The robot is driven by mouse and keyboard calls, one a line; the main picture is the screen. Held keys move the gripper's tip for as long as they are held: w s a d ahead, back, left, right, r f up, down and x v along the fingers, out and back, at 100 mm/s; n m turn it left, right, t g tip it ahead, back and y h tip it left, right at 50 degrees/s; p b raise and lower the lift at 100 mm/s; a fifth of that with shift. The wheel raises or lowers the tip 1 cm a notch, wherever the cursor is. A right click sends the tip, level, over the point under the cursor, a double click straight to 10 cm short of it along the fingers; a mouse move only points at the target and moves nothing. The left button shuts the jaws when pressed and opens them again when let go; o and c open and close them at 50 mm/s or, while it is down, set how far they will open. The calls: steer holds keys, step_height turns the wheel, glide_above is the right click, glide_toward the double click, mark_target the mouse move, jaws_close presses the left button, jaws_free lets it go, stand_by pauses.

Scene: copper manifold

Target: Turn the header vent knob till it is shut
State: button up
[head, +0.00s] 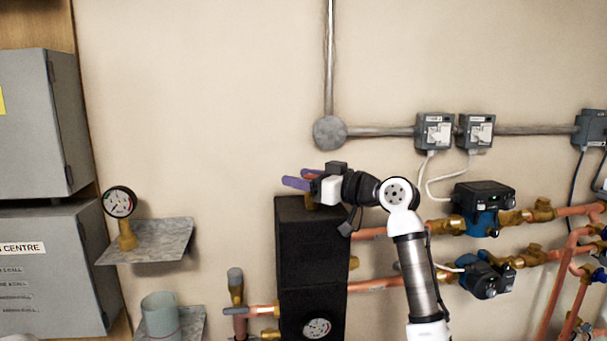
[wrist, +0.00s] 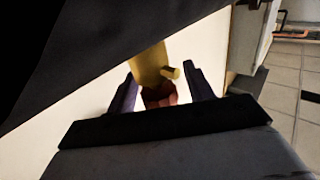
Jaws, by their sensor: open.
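The black header (head: 300,255) stands upright against the wall. Its brass vent (head: 310,204) sits on top, mostly hidden by my gripper. A red-brown knob (head: 312,175) shows at the vent's top among my fingers. In the wrist view the brass vent body (wrist: 149,65) has a short side stub, and the faceted red-brown knob (wrist: 158,97) lies between my two purple fingers. My gripper (head: 298,178) is open around the knob, with light gaps between knob and fingers in the wrist view (wrist: 160,72). How far the knob is turned cannot be told.
A gauge (head: 119,202) stands on a left shelf, with a pale mug (head: 160,315) lower down. Copper pipes and pumps (head: 484,207) lie right of the header, behind my arm.

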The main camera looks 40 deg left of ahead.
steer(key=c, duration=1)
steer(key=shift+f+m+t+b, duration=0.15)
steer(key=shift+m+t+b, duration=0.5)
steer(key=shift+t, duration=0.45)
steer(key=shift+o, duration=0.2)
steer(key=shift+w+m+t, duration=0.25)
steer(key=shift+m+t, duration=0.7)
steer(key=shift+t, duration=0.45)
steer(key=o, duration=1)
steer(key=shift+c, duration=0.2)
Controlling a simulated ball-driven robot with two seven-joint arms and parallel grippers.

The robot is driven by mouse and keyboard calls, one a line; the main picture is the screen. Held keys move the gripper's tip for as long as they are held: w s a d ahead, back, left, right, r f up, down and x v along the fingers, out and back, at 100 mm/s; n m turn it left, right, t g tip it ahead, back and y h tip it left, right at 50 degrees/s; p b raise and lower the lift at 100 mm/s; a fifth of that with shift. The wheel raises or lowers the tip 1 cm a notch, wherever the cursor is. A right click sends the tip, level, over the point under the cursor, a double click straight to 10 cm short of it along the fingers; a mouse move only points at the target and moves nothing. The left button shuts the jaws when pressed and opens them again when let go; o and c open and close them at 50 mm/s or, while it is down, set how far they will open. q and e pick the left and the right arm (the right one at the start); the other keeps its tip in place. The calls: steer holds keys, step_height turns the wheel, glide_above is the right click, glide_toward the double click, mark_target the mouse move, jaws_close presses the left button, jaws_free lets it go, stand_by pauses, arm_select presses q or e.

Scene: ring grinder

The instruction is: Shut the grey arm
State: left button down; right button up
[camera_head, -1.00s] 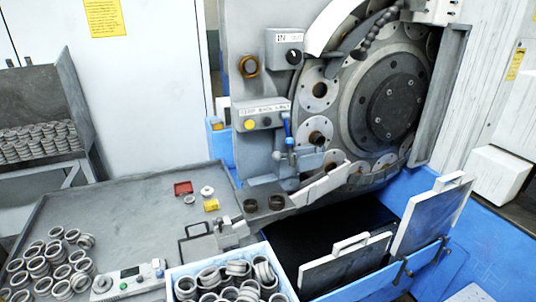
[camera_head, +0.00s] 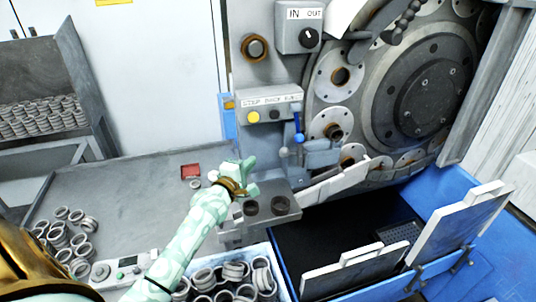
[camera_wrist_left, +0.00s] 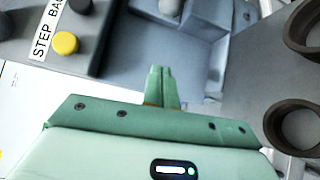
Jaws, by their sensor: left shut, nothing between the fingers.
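A grey arm-like block (camera_head: 322,157) sticks out on the front of the grinder, below the wheel's ring openings. A lever with a blue ball (camera_head: 299,138) stands above it, and a small grey ball (camera_head: 284,152) is at its left end. I cannot tell from the picture how far the arm stands open. My left gripper (camera_head: 250,167) is left of this block, above the small ledge, and does not visibly touch it. In the left wrist view its fingers (camera_wrist_left: 161,82) are together and empty, pointing toward grey machine parts (camera_wrist_left: 195,48). My right gripper is not in view.
Two dark rings (camera_head: 251,207) sit on the ledge just below my left gripper. The button panel (camera_head: 268,108) is above it. A box of rings (camera_head: 262,257) and a tray table (camera_head: 120,200) are in front. White-framed panels (camera_head: 455,222) stand at the right.

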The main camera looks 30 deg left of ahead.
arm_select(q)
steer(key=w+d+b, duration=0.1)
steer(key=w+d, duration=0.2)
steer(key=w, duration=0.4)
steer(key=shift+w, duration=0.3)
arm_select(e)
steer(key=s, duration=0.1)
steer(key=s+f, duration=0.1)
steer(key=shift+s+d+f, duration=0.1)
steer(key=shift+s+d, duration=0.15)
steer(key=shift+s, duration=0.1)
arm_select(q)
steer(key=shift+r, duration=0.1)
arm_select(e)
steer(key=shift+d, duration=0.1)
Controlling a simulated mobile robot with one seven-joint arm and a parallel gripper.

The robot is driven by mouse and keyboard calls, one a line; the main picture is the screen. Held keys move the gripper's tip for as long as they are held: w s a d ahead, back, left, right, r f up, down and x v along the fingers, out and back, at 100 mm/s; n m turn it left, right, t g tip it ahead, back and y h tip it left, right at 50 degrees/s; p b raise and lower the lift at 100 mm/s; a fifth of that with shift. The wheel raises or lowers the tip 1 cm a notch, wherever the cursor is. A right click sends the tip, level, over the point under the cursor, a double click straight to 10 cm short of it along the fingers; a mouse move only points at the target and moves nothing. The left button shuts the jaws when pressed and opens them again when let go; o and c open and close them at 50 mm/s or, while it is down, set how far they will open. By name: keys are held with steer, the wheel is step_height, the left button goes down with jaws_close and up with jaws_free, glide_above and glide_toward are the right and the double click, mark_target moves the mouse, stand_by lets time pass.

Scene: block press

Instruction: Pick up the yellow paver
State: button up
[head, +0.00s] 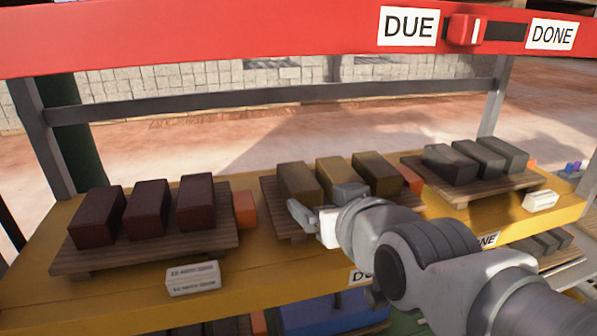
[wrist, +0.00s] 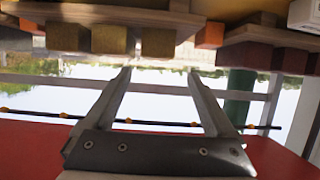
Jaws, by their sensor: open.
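Three dull yellow-brown pavers stand in a row on the middle wooden pallet (head: 268,205): a left one (head: 298,183), a middle one (head: 336,176) and a right one (head: 378,173). My gripper (head: 318,206) is in front of this row, its fingers near the left and middle pavers, and my arm hides the pallet's front. In the wrist view, which looks upside down, my gripper (wrist: 159,74) is open with nothing between its fingers. The yellow pavers (wrist: 110,39) show at the top there, beyond the fingertips. I see no contact with them.
The left pallet (head: 150,250) holds three dark red pavers (head: 147,208). The right pallet (head: 470,193) holds three grey ones (head: 478,158). Orange blocks (head: 245,210) sit beside the pallets. White labelled blocks (head: 192,278) lie in front. A red beam (head: 250,35) crosses above the yellow shelf (head: 110,305).

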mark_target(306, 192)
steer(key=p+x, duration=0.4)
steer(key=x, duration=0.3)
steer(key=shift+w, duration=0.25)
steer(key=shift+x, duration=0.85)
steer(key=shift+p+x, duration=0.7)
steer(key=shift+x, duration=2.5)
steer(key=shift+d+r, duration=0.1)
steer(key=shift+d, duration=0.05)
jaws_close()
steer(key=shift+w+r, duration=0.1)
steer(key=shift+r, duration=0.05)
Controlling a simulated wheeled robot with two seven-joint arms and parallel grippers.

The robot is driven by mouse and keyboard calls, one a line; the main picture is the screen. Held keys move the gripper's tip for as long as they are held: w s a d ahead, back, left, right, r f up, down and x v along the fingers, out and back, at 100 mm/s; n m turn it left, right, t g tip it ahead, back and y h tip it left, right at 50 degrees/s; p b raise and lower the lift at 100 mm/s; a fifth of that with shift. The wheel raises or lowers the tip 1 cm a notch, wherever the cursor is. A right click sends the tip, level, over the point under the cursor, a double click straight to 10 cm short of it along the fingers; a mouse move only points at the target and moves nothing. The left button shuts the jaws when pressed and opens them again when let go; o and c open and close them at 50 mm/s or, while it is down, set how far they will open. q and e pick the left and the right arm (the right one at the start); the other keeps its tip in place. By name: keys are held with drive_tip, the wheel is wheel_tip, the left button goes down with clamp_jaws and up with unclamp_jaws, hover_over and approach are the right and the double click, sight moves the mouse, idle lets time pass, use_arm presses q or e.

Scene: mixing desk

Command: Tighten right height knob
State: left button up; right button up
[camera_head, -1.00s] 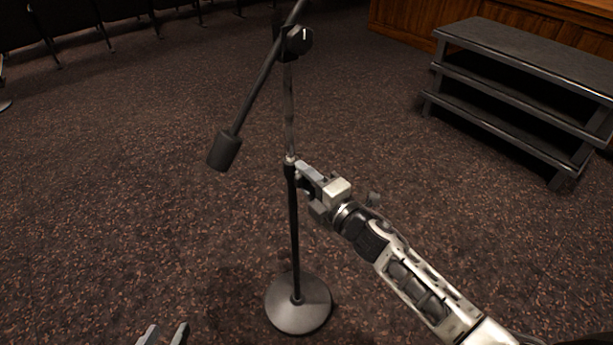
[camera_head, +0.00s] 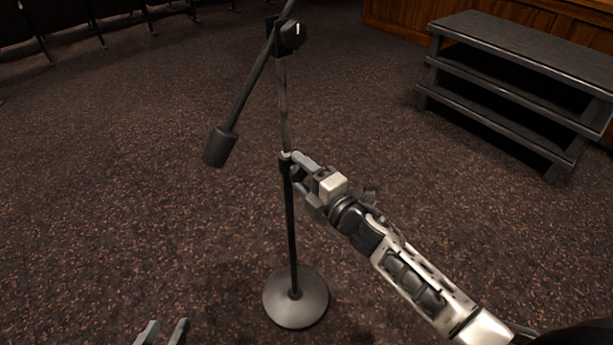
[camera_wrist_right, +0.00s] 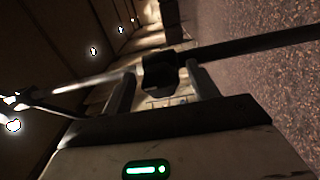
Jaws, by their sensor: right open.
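A black microphone stand (camera_head: 290,235) stands upright on a round base (camera_head: 296,299), with a slanted boom and dark counterweight (camera_head: 220,147) above. My right gripper (camera_head: 298,172) is at the collar halfway up the pole, coming from the right. In the right wrist view, the dark height knob (camera_wrist_right: 160,72) sits between the two fingers of my right gripper (camera_wrist_right: 162,80), which are apart on either side of it. Whether they touch it is not clear. In the head view the gripper hides the knob. My left gripper (camera_head: 163,333) is open and empty at the bottom edge.
A black stepped riser (camera_head: 515,85) stands at the upper right, before a wooden panel (camera_head: 400,14). Another dark knob (camera_head: 293,34) is at the boom joint on top of the stand. Dark chairs line the upper left. The carpet around the base is clear.

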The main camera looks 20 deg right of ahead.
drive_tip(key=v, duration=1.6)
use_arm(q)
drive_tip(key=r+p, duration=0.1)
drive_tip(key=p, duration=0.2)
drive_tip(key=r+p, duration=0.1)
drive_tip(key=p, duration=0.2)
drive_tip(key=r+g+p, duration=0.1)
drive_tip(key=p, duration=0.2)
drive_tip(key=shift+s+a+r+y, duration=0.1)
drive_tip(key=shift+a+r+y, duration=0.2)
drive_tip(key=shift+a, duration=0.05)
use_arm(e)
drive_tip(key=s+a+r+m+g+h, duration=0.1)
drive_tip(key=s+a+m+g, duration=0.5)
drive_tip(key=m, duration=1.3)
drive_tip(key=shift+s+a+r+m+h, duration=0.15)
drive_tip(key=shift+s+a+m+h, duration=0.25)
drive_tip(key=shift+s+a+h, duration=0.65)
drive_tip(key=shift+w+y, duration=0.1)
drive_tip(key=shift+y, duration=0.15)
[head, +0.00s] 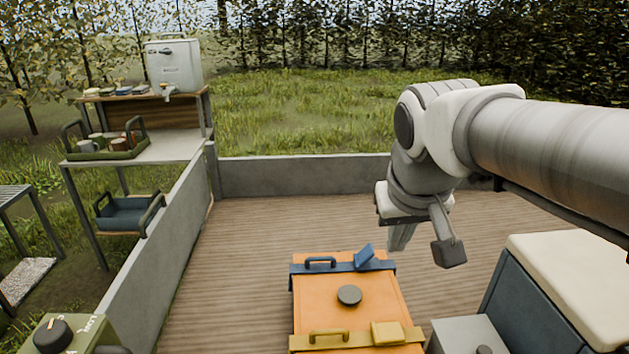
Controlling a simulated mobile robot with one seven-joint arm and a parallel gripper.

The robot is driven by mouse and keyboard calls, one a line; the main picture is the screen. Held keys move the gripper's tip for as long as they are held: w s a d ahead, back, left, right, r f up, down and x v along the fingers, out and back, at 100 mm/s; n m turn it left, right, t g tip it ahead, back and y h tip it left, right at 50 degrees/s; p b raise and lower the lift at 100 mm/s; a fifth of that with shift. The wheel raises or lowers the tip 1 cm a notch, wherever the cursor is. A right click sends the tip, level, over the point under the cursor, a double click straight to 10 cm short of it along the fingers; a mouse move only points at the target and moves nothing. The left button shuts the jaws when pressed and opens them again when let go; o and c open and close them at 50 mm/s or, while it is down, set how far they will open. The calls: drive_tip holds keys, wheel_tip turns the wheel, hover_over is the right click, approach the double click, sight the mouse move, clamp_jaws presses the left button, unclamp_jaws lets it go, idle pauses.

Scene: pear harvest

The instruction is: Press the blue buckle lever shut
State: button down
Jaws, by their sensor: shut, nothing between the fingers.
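An orange case (318,306) stands on the plank floor at the lower middle of the head view. A blue strap (337,266) crosses its far end, with a blue handle (320,262) at the left. The blue buckle lever (364,256) sits on the strap at the right and is tilted up from it. A yellow strap with a flat yellow buckle (387,332) crosses the near end. My gripper (402,236) hangs above and to the right of the blue lever, apart from it. Its fingers are shut with nothing between them, partly hidden by the wrist.
A round dark knob (349,295) stands on the case lid between the straps. A cream-topped seat (575,290) and a grey box (468,336) are at the lower right. A low grey wall (300,177) bounds the floor. The planks left of the case are clear.

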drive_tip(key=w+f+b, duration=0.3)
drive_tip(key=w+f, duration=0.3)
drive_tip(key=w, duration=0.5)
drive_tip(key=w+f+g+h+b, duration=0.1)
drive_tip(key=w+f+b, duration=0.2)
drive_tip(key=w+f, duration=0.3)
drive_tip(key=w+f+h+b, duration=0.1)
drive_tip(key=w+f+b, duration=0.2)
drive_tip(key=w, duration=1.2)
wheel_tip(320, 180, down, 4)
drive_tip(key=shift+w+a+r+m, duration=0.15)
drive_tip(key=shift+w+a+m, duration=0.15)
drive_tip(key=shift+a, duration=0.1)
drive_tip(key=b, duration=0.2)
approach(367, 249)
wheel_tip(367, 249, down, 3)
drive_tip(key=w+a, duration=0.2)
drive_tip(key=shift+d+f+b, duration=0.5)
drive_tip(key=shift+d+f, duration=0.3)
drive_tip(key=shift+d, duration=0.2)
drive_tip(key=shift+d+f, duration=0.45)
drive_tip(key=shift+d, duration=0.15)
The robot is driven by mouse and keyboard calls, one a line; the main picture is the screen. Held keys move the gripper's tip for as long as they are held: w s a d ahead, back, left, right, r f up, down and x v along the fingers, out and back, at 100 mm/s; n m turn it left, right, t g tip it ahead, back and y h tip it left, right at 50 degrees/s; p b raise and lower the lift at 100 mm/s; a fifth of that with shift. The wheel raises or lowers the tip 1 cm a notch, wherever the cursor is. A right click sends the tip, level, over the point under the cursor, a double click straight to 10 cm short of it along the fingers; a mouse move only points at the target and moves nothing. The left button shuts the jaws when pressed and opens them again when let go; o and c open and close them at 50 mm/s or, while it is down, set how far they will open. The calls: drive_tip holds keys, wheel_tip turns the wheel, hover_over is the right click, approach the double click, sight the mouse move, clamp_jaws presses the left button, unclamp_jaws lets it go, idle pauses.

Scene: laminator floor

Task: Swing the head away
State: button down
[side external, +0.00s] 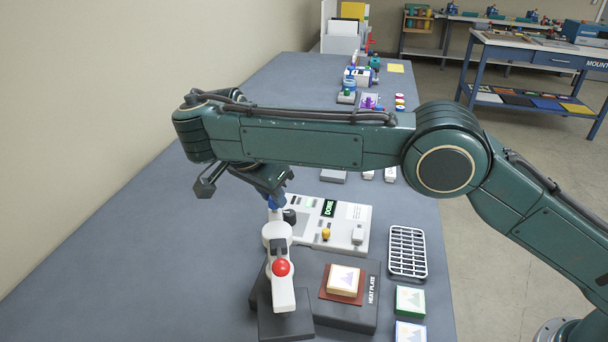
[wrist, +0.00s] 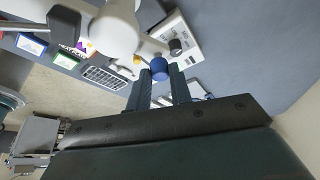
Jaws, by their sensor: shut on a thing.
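The press's white swing head (side external: 278,242) with a red ball (side external: 281,268) stands over the dark base (side external: 286,322), left of the heat plate (side external: 345,318). A pale picture tile (side external: 344,280) on a brown pad lies uncovered on the plate. My gripper (side external: 273,198) is at the head's far end, shut on its blue grip (side external: 273,206). In the wrist view the blue grip (wrist: 159,69) sits between my gripper's (wrist: 160,80) two dark fingers, with the white head (wrist: 112,36) beyond. My wrist partly hides the grip in the side view.
A control box (side external: 345,238) reading DONE stands behind the plate. A wire rack (side external: 407,252) and green-edged (side external: 410,300) and blue-edged (side external: 410,332) tiles lie to the right. Several small items crowd the bench's far end. The bench left of the press is clear.

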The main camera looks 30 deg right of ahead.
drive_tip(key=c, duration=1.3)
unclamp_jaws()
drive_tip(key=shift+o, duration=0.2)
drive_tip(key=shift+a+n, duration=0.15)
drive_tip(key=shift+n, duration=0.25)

- What you are asked to do
Begin at the line containing "State: left button up; right button up", end at the line containing "[camera_wrist_right, +0.00s]", and copy those lines word for word, both included. Skip pictures.

- The reply
State: left button up; right button up
[camera_head, -1.00s] 
[camera_head, +0.00s] 
[camera_wrist_right, +0.00s] 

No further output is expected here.